Wherever the string "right" appears, copy the whole line.
• • • • • • •
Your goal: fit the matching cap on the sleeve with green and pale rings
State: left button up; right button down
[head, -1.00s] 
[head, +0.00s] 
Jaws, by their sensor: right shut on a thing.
• • • • • • •
**PROBLEM SOLUTION:**
State: left button up; right button down
Jaws, by their sensor: right shut on a thing.

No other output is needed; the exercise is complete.